Drivers are being warned to check they are not making the mistakes that leave thousands uninsured each day.

The Motor Insurance Bureau helps the police to identify uninsured vehicles through the use of its Motor Insurance Database (MID) and has found 50pc of drivers become uninsured by avoidable human error.

Common mistakes like letting your policy expire or not following the terms and conditions of the policy can lead to two in three drivers having their vehicles seized if caught.

Fakenham & Wells Times: The Motor Insurance Bureau has issued a warning to driversThe Motor Insurance Bureau has issued a warning to drivers (Image: PA Wire/PA Images)

Paul Farley, law enforcement manager at MIB, said: “Sadly, each day we find cases where someone has been stopped by the police for driving without insurance and it appears they were unwittingly breaking the law due to human error.

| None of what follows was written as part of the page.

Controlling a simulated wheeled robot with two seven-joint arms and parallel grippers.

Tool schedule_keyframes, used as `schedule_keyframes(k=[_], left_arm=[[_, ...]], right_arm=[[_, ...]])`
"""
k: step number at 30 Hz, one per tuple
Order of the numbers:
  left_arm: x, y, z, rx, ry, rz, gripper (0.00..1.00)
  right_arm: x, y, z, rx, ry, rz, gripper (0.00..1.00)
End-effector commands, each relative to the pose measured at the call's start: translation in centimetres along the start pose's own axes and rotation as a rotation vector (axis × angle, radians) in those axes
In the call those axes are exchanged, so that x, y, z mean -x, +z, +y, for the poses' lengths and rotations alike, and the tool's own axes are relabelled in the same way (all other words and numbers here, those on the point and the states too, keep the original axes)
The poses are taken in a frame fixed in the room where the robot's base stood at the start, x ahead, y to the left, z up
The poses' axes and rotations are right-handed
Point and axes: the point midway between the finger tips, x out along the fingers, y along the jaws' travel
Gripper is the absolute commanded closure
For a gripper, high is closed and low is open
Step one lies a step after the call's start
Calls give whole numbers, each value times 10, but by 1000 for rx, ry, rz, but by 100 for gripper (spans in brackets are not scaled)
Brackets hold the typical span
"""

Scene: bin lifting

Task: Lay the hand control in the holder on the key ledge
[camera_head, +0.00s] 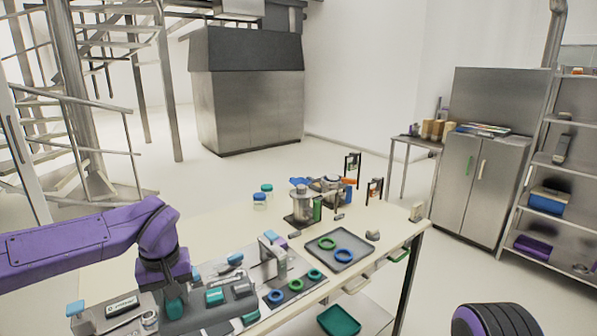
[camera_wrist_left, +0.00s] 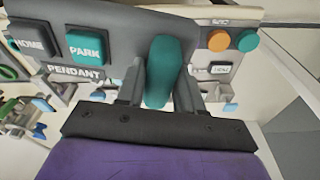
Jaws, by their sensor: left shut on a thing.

"This is incredibly frustrating for everyone involved.

"Not only can this be a negative experience for the driver, but it also impacts police resources as they would prefer drivers to not make mistakes and be insured, so they can concentrate on motorists who intentionally drive without insurance and pose the greatest risk to road safety.”

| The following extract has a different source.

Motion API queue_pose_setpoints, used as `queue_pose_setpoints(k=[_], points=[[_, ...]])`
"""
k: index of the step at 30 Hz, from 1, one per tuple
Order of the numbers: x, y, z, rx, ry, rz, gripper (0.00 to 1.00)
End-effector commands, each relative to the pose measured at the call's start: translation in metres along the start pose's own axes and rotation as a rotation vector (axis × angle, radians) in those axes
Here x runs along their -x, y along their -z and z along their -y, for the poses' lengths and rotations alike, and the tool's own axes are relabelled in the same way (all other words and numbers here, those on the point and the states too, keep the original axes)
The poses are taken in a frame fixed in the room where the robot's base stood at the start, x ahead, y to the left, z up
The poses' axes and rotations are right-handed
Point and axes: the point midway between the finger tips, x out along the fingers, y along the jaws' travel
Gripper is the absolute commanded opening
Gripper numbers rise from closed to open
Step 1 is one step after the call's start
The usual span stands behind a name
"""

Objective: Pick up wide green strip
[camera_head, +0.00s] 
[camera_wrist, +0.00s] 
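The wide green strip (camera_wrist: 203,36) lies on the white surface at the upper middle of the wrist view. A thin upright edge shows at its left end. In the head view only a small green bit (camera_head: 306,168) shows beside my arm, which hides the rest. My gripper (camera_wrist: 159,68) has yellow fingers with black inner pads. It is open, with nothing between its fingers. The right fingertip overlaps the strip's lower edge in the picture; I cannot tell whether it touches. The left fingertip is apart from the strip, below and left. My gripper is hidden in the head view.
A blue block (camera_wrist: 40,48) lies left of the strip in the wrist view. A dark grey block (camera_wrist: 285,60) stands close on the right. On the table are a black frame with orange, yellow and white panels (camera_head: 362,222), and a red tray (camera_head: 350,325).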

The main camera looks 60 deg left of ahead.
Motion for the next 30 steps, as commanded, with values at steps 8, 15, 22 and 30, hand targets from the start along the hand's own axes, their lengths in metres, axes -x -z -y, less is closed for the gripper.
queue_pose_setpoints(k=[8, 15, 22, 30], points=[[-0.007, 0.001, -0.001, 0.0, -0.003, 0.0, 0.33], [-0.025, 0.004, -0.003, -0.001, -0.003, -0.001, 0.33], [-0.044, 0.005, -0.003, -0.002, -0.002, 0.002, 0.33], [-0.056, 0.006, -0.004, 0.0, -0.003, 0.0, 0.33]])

What happens if I am caught driving without car insurance?

Uninsured drivers can have their vehicle seized (and potentially crushed), receive a £300 fixed penalty notice and six licence points.

They could also face court and receive an unlimited fine and/or a driving ban. A driving conviction can also impact job prospects.

Common mistakes to avoid

The Motor Insurance Bureau has warned drivers to avoid these common mistakes that can leave cars uninsured.

Driving with an expired policy

If a driver neglects to take note of when their policy ends, or wrongly assumes that it will auto-renew, then it can lapse.

Policy cancellation

A policy can be cancelled by an insurer if payments have been missed.

Often, this is because a payment method has not been updated and therefore paid.

A policy can also be cancelled if a driver fails to respond to documentation requests from their insurer. 

Driving someone else’s car

Many drivers make the mistake of assuming fully-comp cover allows them to drive another person’s vehicle - but this is not often the case.

It’s important to check with the insurer that the policy includes a Driving Other Vehicles (DOV) extension.

Many motorists also wrongly assume that they are a named driver on another person’s policy.

Wrong class-of-use

A vehicle must be driven in accordance with its agreed purpose with the insurer, otherwise, the driver will still be uninsured.

For example, if a car is on a Social, Domestic & Pleasure (SDP) policy but it is being used for business purposes, this is uninsured driving.